What to do ▸ Pull out each line of the data that includes the word "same".
^^^^^^^^^^^^^^^^
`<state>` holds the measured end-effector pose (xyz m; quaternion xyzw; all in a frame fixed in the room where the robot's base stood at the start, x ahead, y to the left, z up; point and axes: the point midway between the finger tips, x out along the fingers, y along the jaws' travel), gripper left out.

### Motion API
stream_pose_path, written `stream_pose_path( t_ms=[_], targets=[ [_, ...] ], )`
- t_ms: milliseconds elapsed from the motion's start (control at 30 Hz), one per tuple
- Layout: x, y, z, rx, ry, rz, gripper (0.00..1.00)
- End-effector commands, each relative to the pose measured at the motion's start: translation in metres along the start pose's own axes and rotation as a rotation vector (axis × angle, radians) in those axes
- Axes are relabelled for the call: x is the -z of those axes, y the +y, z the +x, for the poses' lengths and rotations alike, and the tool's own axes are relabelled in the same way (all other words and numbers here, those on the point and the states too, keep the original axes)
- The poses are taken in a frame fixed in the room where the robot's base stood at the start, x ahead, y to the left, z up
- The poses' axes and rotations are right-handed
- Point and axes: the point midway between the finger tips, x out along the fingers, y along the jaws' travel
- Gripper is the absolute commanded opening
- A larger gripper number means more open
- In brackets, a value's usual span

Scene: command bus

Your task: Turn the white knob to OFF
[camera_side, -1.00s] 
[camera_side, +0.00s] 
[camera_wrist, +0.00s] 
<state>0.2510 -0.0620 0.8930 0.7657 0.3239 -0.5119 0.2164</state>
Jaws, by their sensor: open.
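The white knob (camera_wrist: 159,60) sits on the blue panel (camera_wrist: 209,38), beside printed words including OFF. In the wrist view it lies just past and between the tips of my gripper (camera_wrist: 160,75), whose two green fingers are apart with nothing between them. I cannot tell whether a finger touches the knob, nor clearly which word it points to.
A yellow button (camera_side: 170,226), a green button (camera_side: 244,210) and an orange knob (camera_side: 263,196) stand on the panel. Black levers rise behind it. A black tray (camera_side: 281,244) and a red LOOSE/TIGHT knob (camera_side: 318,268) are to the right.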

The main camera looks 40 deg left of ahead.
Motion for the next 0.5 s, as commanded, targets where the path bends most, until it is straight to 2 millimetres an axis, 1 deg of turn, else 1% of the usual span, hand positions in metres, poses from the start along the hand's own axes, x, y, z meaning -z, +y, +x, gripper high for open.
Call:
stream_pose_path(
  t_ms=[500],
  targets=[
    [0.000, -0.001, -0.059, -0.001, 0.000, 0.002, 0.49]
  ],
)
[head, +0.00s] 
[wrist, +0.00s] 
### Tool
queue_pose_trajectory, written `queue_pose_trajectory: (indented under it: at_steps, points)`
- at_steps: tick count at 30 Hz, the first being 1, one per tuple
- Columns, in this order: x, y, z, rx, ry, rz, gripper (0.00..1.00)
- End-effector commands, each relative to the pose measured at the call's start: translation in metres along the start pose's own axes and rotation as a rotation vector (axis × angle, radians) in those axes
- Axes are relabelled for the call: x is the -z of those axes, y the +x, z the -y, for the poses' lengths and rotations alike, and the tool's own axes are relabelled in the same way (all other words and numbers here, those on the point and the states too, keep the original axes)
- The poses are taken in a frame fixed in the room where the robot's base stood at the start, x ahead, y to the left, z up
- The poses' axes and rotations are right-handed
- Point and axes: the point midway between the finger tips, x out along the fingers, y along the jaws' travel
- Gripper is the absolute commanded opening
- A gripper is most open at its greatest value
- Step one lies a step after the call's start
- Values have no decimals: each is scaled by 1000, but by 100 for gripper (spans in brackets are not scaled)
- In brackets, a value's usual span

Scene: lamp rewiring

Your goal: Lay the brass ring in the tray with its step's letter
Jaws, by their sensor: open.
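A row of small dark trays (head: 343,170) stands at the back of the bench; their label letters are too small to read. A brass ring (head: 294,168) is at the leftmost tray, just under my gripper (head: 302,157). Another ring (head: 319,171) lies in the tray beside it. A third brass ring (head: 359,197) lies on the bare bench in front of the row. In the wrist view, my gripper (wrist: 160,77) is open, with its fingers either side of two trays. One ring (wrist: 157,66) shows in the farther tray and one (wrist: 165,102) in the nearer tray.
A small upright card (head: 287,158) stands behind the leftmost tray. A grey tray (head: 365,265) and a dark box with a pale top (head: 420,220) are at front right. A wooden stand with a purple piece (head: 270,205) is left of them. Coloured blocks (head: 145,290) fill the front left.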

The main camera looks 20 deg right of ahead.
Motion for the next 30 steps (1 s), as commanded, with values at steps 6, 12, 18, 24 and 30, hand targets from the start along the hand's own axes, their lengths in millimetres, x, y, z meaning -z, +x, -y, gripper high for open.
^^^^^^^^^^^^^^^^
Output below ▸
- Axes are relabelled for the call: x is the -z of those axes, y the +y, z the +x, for the poses' lengths and rotations alike, and the tool's own axes are relabelled in the same way (all other words and numbers here, those on the point and the states too, keep the original axes)
- Axes are relabelled for the call: x is the -z of those axes, y the +x, z the -y, for the poses' lengths and rotations alike, and the tool's own axes are relabelled in the same way (all other words and numbers here, those on the point and the states too, keep the original axes)

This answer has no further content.